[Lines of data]
——

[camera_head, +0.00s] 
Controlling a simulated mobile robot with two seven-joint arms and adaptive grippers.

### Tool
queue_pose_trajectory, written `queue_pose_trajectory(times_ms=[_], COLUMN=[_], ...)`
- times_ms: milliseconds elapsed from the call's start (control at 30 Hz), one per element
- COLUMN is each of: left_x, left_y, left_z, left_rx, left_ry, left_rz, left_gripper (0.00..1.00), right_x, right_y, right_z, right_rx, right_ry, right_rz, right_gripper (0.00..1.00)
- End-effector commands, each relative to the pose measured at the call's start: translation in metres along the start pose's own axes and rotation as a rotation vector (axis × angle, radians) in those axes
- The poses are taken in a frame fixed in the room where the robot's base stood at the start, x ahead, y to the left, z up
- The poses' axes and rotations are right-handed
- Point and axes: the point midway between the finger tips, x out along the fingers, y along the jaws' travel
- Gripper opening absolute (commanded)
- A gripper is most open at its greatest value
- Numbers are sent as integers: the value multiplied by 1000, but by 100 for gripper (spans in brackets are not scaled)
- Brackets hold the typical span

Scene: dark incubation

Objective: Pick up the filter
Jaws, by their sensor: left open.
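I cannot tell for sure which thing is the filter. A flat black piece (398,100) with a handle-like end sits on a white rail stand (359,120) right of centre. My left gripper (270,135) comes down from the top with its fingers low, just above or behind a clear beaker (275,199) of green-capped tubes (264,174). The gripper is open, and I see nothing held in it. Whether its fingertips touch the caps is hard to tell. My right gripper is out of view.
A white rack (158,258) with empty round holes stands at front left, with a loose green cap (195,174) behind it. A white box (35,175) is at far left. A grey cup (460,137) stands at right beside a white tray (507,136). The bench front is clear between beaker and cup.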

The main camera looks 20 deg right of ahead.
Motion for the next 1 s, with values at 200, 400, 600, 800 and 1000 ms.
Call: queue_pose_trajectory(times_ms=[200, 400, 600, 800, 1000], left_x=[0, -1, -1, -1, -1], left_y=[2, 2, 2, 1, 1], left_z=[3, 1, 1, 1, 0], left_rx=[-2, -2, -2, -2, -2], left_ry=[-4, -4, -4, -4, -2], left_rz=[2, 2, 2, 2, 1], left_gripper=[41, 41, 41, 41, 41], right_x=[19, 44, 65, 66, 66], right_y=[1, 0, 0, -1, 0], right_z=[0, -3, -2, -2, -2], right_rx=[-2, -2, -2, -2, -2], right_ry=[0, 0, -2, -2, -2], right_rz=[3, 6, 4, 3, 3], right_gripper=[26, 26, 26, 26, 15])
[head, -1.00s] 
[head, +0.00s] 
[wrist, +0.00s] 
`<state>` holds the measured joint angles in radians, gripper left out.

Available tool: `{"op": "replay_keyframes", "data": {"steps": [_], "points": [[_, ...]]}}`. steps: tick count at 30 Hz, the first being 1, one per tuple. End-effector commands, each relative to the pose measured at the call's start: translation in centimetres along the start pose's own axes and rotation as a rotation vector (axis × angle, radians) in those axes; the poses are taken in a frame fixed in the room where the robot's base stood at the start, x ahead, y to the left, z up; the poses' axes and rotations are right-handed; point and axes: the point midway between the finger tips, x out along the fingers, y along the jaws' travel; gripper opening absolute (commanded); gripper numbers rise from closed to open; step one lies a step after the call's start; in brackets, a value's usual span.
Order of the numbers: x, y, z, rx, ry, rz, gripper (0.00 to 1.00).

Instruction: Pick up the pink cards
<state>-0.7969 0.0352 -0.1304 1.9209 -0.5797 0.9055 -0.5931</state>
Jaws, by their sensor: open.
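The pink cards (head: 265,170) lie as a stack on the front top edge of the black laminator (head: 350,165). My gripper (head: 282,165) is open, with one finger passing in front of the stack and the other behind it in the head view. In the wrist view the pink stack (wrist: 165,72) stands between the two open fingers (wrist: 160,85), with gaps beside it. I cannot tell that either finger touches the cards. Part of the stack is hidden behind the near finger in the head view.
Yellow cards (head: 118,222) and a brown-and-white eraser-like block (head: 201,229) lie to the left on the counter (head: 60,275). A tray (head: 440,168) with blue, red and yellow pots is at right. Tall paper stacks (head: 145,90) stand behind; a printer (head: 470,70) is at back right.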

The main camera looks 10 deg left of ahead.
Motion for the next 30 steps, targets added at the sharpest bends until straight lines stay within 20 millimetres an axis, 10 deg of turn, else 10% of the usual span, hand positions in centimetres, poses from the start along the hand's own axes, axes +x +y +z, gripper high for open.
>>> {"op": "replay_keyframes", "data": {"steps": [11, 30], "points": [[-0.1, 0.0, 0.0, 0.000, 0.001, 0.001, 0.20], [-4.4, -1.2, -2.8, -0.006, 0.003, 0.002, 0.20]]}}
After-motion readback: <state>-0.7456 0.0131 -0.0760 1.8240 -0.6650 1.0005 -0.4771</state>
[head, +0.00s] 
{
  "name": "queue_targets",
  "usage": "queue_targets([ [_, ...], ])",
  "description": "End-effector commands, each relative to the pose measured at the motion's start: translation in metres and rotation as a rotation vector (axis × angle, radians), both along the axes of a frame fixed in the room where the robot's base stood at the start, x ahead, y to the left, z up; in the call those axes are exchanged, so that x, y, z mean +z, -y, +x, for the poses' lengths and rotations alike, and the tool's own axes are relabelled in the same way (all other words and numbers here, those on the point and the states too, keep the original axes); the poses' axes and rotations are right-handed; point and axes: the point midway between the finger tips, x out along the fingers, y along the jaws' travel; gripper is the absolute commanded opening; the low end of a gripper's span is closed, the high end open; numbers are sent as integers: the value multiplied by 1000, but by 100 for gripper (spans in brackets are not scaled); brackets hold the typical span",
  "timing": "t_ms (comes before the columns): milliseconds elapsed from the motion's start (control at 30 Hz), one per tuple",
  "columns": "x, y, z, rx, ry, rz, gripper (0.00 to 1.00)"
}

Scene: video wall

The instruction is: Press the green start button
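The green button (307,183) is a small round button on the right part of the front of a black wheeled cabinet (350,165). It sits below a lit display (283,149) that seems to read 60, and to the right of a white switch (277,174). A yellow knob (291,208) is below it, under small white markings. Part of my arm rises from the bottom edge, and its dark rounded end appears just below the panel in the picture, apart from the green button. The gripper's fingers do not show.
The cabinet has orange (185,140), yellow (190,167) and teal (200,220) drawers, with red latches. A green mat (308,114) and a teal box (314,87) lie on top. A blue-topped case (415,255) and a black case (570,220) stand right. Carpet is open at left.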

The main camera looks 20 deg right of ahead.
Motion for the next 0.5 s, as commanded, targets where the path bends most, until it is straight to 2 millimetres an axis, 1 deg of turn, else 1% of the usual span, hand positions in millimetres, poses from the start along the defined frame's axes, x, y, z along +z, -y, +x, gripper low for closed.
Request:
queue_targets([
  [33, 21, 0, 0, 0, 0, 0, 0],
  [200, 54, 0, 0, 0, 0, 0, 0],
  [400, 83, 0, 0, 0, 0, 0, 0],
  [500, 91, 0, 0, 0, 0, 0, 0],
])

——

▶ _WHAT IS BEING ASKED_
Quote the data in full, keeping each word unchanged.

▶ _TASK SOLUTION_
[camera_head, +0.00s] 
Controlling a simulated mobile robot with two seven-joint arms and adaptive grippers.

### Tool
queue_pose_trajectory, written `queue_pose_trajectory(times_ms=[_], COLUMN=[_], ...)`
- times_ms: milliseconds elapsed from the call's start (control at 30 Hz), one per element
- COLUMN is each of: left_x, left_y, left_z, left_rx, left_ry, left_rz, left_gripper (0.00..1.00), right_x, right_y, right_z, right_rx, right_ry, right_rz, right_gripper (0.00..1.00)
- End-effector commands, each relative to the pose measured at the call's start: translation in metres along the start pose's own axes and rotation as a rotation vector (axis × angle, radians) in those axes
- The poses are taken in a frame fixed in the room where the robot's base stood at the start, x ahead, y to the left, z up
- The poses' axes and rotations are right-handed
- Point and axes: the point midway between the finger tips, x out along the fingers, y along the jaws' travel
- Gripper opening absolute (commanded)
- A gripper is most open at its greatest value
- Numbers are sent as integers: the value multiplied by 1000, but by 100 for gripper (spans in brackets are not scaled)
- Brackets hold the typical span

Scene: dark incubation

Objective: Pick up the filter
Jaws, by their sensor: left open.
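I cannot tell for sure which thing is the filter. A flat black piece (398,100) with a handle-like end sits on a white rail stand (359,120) right of centre. My left gripper (270,135) comes down from the top with its fingers low, just above or behind a clear beaker (275,199) of green-capped tubes (264,174). The gripper is open, and I see nothing held in it. Whether its fingertips touch the caps is hard to tell. My right gripper is out of view.
A white rack (158,258) with empty round holes stands at front left, with a loose green cap (195,174) behind it. A white box (35,175) is at far left. A grey cup (460,137) stands at right beside a white tray (507,136). The bench front is clear between beaker and cup.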

The main camera looks 20 deg right of ahead.
Motion for the next 1 s, with values at 200, 400, 600, 800 and 1000 ms.
Call: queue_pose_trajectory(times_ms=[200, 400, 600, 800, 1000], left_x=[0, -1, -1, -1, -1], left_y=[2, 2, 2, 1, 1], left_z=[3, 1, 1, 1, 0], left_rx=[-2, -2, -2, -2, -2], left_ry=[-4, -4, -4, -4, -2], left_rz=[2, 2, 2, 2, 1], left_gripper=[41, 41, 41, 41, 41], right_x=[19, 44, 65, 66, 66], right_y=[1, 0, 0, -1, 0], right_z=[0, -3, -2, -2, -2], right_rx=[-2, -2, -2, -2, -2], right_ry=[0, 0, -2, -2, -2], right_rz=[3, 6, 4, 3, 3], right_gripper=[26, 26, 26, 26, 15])
[head, -1.00s] 
[head, +0.00s] 
[wrist, +0.00s] 
`<state>` holds the measured joint angles in radians, gripper left out.

Available tool: `{"op": "replay_keyframes", "data": {"steps": [_], "points": [[_, ...]]}}`. steps: tick count at 30 Hz, the first being 1, one per tuple. End-effector commands, each relative to the pose measured at the call's start: translation in centimetres along the start pose's own axes and rotation as a rotation vector (axis × angle, radians) in those axes; the poses are taken in a frame fixed in the room where the robot's base stood at the start, x ahead, y to the left, z up; the poses' axes and rotations are right-handed; point and axes: the point midway between the finger tips, x out along the fingers, y along the jaws' travel; gripper opening absolute (commanded); gripper numbers rise from closed to open; step one lies a step after the call's start; in brackets, a value's usual span.
Order of the numbers: x, y, z, rx, ry, rz, gripper (0.00 to 1.00).

Instruction: Pick up the pink cards
<state>-0.7969 0.0352 -0.1304 1.9209 -0.5797 0.9055 -0.5931</state>
Jaws, by their sensor: open.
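The pink cards (head: 265,170) lie as a stack on the front top edge of the black laminator (head: 350,165). My gripper (head: 282,165) is open, with one finger passing in front of the stack and the other behind it in the head view. In the wrist view the pink stack (wrist: 165,72) stands between the two open fingers (wrist: 160,85), with gaps beside it. I cannot tell that either finger touches the cards. Part of the stack is hidden behind the near finger in the head view.
Yellow cards (head: 118,222) and a brown-and-white eraser-like block (head: 201,229) lie to the left on the counter (head: 60,275). A tray (head: 440,168) with blue, red and yellow pots is at right. Tall paper stacks (head: 145,90) stand behind; a printer (head: 470,70) is at back right.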

The main camera looks 10 deg left of ahead.
Motion for the next 30 steps, targets added at the sharpest bends until straight lines stay within 20 millimetres an axis, 10 deg of turn, else 10% of the usual span, hand positions in centimetres, poses from the start along the hand's own axes, axes +x +y +z, gripper high for open.
>>> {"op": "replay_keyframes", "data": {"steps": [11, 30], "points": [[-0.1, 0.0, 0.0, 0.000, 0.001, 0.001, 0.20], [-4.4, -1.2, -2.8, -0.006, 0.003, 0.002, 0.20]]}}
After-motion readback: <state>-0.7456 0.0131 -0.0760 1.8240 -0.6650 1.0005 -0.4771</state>
[head, +0.00s] 
{
  "name": "queue_targets",
  "usage": "queue_targets([ [_, ...], ])",
  "description": "End-effector commands, each relative to the pose measured at the motion's start: translation in metres and rotation as a rotation vector (axis × angle, radians), both along the axes of a frame fixed in the room where the robot's base stood at the start, x ahead, y to the left, z up; in the call those axes are exchanged, so that x, y, z mean +z, -y, +x, for the poses' lengths and rotations alike, and the tool's own axes are relabelled in the same way (all other words and numbers here, those on the point and the states too, keep the original axes); the poses' axes and rotations are right-handed; point and axes: the point midway between the finger tips, x out along the fingers, y along the jaws' travel; gripper is the absolute commanded opening; the low end of a gripper's span is closed, the high end open; numbers are sent as integers: the value multiplied by 1000, but by 100 for gripper (spans in brackets are not scaled); brackets hold the typical span",
  "timing": "t_ms (comes before the columns): milliseconds elapsed from the motion's start (control at 30 Hz), one per tuple",
  "columns": "x, y, z, rx, ry, rz, gripper (0.00 to 1.00)"
}

Scene: video wall

The instruction is: Press the green start button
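The green button (307,183) is a small round button on the right part of the front of a black wheeled cabinet (350,165). It sits below a lit display (283,149) that seems to read 60, and to the right of a white switch (277,174). A yellow knob (291,208) is below it, under small white markings. Part of my arm rises from the bottom edge, and its dark rounded end appears just below the panel in the picture, apart from the green button. The gripper's fingers do not show.
The cabinet has orange (185,140), yellow (190,167) and teal (200,220) drawers, with red latches. A green mat (308,114) and a teal box (314,87) lie on top. A blue-topped case (415,255) and a black case (570,220) stand right. Carpet is open at left.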

The main camera looks 20 deg right of ahead.
Motion for the next 0.5 s, as commanded, targets where the path bends most, until it is straight to 2 millimetres an axis, 1 deg of turn, else 1% of the usual span, hand positions in millimetres, poses from the start along the defined frame's axes, x, y, z along +z, -y, +x, gripper low for closed.
Request:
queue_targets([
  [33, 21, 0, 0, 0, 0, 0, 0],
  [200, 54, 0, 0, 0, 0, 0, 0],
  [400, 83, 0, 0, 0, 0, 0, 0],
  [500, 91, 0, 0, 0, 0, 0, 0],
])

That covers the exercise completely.